#### Short task
Produce a word-for-word copy of the listing below without its pictures.

************

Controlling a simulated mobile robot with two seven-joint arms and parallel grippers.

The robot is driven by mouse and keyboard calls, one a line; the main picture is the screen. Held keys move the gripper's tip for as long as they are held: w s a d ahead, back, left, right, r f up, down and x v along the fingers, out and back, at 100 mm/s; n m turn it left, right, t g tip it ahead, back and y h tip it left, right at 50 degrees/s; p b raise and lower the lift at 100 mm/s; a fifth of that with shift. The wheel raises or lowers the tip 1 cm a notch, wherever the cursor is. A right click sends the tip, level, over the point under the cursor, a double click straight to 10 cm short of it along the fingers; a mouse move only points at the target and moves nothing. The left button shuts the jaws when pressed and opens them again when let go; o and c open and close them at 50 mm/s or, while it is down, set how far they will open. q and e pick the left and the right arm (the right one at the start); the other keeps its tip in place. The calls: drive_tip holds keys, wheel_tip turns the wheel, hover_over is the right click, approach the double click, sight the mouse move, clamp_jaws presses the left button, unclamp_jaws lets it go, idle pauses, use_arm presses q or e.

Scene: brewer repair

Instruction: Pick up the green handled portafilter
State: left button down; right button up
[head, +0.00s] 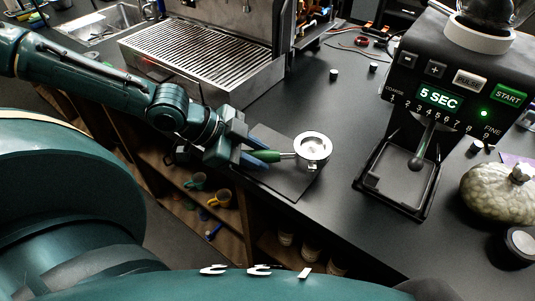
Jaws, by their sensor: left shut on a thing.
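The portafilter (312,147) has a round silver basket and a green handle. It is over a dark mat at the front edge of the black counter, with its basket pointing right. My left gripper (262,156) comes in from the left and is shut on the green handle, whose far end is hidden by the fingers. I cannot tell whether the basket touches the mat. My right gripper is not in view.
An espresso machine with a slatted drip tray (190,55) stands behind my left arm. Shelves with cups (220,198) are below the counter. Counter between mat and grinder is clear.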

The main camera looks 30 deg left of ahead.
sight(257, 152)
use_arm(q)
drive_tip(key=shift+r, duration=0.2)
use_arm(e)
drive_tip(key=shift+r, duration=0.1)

************

#### Output below
Controlling a simulated mobile robot with two seven-joint arms and parallel grippers.

The robot is driven by mouse and keyboard calls, one a line; the main picture is the screen. Held keys move the gripper's tip for as long as they are held: w s a d ahead, back, left, right, r f up, down and x v along the fingers, out and back, at 100 mm/s; n m turn it left, right, t g tip it ahead, back and y h tip it left, right at 50 degrees/s; p b raise and lower the lift at 100 mm/s; a fifth of that with shift. The wheel raises or lowers the tip 1 cm a notch, wherever the cursor is. A right click sends the tip, level, over the point under the cursor, a double click straight to 10 cm short of it along the fingers; a mouse move only points at the target and moves nothing. The left button shuts the jaws when pressed and opens them again when let go; o and c open and close them at 50 mm/s or, while it is down, set how far they will open. q and e pick the left and the right arm (the right one at the start); the other keeps its tip in place. The calls: drive_tip holds keys, wheel_tip turns the wheel, hover_over is the right click, approach the double click, sight the mouse move, clamp_jaws presses the left button, unclamp_jaws lets it go, idle pauses, use_arm presses q or e.

Scene: brewer repair

Instruction: Pick up the green handled portafilter
State: left button down; right button up
[head, +0.00s] 
Jaws, by their sensor: left shut on a thing.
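The portafilter (312,147) has a round silver basket and a green handle. It is over a dark mat at the front edge of the black counter, with its basket pointing right. My left gripper (262,156) comes in from the left and is shut on the green handle, whose far end is hidden by the fingers. I cannot tell whether the basket touches the mat. My right gripper is not in view.
An espresso machine with a slatted drip tray (190,55) stands behind my left arm. Shelves with cups (220,198) are below the counter. Counter between mat and grinder is clear.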

The main camera looks 30 deg left of ahead.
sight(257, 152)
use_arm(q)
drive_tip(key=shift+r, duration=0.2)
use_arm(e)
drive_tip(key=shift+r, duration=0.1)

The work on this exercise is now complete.